Metro

‘House’ arrests

Federal authorities rounded up 31 people yesterday in a sweeping crackdown on bogus local mortgage schemes estimated to have cost banks and consumers $64 million.

“It was a veritable smorgasbord of schemes,” Manhattan US Attorney Preet Bharara said of the frauds, which involved more than 100 properties.

Each scheme had a common thread: Fraudsters pried cash from banks with fake loan paperwork that inflated a property’s value or a borrower’s personal background and income.

In all, 41 people are charged. Several not arrested yesterday have agreed to appear in court in the coming weeks or had already been arrested in other cases.

Two of the most lucrative scams targeted properties where homeowners had trouble making mortgage payments.

Peggy Persaud, of Woodmere, Queens, worked with seven accomplices to loot banks and other lenders of $23 million, the feds say.

In one case, Persaud and her cohorts allegedly bought a house from a distressed Queens homeowner for $355,000 in December 2006 and resold it in April 2007 for $680,000 to a straw buyer.

Then, using that buyer’s name, they borrowed against the house at the higher price and pocketed the proceeds.

Other suspects targeted homeowners having trouble making mortgage payments by running radio ads “to suggest they were there to help, when they were there to hurt,” Bharara said.

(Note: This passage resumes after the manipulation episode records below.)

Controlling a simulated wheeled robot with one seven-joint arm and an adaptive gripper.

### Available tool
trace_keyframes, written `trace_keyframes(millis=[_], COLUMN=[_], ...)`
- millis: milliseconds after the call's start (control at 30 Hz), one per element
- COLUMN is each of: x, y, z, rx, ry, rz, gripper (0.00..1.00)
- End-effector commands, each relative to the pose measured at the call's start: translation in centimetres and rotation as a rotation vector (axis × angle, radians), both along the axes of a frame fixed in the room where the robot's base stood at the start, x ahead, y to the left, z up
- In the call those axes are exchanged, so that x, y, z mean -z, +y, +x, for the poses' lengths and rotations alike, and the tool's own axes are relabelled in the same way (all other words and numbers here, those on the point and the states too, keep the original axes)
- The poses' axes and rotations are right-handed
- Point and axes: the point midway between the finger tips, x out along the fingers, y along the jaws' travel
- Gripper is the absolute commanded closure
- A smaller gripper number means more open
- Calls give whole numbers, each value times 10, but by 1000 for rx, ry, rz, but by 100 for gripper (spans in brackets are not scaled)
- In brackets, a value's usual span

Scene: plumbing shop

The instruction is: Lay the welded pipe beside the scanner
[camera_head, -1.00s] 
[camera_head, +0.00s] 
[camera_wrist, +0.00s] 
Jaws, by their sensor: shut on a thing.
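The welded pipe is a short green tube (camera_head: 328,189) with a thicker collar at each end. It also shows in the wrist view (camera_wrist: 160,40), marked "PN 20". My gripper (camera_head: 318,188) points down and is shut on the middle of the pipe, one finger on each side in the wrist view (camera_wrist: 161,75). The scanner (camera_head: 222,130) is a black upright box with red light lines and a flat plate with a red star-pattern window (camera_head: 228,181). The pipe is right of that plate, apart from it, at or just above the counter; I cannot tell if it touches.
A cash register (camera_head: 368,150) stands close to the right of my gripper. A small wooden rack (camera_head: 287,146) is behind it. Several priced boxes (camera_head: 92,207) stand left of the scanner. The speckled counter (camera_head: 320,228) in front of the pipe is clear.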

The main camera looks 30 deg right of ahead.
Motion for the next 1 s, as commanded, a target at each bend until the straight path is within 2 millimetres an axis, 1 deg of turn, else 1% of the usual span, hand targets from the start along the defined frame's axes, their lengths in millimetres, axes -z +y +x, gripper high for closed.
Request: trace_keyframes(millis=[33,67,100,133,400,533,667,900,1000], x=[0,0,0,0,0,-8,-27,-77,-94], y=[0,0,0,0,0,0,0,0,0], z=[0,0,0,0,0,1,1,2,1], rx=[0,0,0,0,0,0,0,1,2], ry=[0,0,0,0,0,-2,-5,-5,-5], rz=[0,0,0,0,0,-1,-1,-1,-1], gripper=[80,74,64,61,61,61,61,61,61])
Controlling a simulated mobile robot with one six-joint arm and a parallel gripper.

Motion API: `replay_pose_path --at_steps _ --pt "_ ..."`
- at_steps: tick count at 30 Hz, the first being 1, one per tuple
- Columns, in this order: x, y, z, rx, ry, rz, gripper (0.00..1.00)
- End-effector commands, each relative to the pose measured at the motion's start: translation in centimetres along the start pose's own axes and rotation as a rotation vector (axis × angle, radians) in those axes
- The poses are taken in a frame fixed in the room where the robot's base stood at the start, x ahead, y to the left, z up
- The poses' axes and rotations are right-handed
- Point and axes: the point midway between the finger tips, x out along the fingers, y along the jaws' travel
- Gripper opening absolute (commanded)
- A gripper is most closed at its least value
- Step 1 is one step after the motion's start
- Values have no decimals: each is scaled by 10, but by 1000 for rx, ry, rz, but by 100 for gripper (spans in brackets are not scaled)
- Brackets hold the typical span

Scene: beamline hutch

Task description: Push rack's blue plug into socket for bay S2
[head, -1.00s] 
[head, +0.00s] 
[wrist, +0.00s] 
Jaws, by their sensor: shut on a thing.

The lead suspect in that case, Lavette Bills, 37, of Briarcliff Manor, Westchester, worked with nine accomplices to persuade homeowners and lenders to give them control of their properties, court papers say.

Then Bills and her accomplices allegedly borrowed $5.6 million in the name of straw buyers with fake paperwork.

In all the cases, the feds say, the suspects pocketed the borrowed cash, leaving homeowners and banks in the lurch. Sometimes, even straw buyers didn’t know what was going on.

The suspects charged yesterday face up to 30 years in prison and fines that could total double the amount of money they stole.